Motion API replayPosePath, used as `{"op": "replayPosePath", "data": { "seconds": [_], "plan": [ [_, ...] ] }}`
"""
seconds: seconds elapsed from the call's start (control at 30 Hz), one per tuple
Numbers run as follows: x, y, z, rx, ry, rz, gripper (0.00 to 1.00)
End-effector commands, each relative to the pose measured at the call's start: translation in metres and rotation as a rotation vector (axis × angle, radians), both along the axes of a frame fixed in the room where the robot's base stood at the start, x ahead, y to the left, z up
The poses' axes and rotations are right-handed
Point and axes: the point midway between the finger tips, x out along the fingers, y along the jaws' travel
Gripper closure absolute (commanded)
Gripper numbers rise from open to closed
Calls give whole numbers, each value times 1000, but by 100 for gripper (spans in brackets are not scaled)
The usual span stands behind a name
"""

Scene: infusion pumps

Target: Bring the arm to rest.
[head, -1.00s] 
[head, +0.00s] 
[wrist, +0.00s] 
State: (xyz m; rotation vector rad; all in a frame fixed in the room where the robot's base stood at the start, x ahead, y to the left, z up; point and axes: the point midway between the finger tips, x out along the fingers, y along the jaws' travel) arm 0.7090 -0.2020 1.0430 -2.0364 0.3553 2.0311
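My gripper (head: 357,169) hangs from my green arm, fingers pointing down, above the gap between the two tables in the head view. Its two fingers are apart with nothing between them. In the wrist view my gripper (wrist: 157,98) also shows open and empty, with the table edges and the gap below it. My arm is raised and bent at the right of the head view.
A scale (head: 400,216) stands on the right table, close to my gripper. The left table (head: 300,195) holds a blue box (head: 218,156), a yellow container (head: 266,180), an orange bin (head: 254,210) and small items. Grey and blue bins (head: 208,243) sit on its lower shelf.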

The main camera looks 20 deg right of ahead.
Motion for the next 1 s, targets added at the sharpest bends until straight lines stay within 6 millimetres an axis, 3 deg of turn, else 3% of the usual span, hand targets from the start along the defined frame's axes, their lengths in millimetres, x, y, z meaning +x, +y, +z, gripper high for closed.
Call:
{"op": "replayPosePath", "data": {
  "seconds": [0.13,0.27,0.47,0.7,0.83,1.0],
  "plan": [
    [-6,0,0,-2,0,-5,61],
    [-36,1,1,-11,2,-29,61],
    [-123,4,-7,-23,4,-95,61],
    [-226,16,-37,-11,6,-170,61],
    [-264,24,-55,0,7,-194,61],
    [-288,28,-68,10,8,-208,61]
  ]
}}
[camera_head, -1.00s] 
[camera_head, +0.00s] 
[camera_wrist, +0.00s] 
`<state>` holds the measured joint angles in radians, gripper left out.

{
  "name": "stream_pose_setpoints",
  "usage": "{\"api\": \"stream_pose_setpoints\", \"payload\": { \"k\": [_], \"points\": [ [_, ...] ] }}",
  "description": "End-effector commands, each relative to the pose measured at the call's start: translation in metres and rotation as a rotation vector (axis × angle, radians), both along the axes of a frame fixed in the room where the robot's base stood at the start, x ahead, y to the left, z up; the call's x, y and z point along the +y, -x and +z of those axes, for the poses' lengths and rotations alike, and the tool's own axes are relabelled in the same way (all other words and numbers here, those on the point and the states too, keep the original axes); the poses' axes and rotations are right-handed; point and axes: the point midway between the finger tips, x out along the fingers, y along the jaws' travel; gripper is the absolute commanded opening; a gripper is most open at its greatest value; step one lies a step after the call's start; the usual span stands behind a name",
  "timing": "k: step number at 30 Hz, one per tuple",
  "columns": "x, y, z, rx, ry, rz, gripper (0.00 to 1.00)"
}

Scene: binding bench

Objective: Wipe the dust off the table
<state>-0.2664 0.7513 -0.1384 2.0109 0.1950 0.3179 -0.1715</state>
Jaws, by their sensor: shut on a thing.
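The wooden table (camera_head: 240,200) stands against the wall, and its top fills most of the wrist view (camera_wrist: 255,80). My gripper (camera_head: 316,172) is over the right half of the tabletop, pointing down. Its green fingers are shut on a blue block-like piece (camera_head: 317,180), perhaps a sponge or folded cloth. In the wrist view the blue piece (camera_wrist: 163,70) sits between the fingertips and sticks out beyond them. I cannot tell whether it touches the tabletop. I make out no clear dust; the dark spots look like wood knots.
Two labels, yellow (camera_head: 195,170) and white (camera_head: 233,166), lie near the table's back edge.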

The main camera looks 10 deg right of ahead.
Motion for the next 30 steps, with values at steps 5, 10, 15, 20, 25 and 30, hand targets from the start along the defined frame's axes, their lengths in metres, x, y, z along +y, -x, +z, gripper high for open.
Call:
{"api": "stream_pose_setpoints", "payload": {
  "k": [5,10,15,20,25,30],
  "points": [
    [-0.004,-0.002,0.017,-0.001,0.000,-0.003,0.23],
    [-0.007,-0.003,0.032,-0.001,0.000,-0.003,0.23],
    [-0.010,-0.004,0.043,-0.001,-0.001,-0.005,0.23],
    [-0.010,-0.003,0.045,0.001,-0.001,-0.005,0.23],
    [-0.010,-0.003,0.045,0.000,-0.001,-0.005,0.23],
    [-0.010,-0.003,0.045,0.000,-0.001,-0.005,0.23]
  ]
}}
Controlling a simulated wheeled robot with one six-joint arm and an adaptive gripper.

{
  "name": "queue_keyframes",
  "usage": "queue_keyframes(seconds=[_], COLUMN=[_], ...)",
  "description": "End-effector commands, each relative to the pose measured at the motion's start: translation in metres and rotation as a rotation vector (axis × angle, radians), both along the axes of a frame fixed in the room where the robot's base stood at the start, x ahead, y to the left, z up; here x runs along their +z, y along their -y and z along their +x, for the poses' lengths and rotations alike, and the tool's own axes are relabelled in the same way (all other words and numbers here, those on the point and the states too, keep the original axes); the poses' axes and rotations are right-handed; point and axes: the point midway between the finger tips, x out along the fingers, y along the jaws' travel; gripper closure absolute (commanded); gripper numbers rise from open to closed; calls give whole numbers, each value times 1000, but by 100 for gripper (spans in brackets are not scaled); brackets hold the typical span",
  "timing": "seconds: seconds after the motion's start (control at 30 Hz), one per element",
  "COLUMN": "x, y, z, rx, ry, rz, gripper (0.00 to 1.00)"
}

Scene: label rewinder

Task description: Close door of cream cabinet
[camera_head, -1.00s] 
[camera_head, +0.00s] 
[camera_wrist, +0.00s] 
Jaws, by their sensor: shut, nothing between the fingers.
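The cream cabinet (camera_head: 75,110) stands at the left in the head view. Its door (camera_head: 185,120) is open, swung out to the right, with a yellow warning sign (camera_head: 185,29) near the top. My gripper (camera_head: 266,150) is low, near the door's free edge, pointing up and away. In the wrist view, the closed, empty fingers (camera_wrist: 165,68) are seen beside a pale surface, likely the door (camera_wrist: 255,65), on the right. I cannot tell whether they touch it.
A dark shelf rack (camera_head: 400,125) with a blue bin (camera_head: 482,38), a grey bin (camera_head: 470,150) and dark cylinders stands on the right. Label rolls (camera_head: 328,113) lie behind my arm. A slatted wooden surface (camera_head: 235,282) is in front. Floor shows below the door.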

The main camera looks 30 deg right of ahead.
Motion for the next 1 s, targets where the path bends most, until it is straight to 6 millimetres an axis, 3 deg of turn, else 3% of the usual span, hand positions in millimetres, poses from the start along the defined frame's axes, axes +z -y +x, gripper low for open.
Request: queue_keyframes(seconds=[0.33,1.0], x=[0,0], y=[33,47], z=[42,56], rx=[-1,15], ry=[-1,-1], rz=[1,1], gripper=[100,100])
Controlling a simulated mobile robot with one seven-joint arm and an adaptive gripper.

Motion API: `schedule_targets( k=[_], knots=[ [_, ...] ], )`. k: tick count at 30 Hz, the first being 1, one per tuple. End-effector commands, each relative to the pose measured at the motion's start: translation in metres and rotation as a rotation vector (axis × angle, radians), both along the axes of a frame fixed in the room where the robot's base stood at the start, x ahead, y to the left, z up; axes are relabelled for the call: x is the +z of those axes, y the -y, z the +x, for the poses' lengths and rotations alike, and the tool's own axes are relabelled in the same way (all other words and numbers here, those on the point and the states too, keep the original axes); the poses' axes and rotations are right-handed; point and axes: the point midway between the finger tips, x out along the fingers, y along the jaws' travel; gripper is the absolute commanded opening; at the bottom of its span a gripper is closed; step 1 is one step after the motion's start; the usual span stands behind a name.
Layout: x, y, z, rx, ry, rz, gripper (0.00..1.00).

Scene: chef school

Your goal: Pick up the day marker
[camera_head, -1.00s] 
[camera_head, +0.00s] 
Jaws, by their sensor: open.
• • • • •
## Instruction
Search the listing for the word "simulated". Copy every line in which it occurs.

## Solution for this problem
Controlling a simulated wheeled robot with one six-joint arm and an adaptive gripper.
Controlling a simulated mobile robot with one seven-joint arm and an adaptive gripper.

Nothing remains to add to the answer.